STATED TASK:
Gather all lines in the records below that include the word "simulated".

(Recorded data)
==================================================

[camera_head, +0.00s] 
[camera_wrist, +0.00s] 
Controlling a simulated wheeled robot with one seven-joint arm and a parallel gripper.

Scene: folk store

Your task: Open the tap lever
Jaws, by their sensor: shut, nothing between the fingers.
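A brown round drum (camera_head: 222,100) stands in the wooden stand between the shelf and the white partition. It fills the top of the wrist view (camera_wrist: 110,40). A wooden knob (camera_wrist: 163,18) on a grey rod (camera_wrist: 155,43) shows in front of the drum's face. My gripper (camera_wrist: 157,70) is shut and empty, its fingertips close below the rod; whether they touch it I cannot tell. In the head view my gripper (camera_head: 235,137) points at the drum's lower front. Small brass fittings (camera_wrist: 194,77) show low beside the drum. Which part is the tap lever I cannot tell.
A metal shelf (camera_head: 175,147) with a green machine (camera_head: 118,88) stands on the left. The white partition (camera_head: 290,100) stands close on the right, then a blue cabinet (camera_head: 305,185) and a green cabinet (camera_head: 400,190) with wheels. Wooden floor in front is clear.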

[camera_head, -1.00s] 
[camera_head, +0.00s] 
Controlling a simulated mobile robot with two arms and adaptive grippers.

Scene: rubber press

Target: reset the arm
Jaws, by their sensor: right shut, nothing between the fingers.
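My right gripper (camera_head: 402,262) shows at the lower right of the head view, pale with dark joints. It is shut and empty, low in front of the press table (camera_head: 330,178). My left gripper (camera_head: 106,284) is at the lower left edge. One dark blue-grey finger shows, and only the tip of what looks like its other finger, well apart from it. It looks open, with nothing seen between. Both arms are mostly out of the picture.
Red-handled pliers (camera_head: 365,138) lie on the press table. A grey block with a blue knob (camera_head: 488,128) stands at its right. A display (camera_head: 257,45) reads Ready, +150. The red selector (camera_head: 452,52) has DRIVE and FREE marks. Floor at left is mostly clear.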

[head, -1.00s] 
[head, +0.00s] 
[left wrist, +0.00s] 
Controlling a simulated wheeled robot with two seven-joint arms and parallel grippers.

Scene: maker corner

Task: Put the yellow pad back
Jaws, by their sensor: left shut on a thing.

==================================================

ANSWER BELOW:
Controlling a simulated wheeled robot with one seven-joint arm and a parallel gripper.
Controlling a simulated mobile robot with two arms and adaptive grippers.
Controlling a simulated wheeled robot with two seven-joint arms and parallel grippers.

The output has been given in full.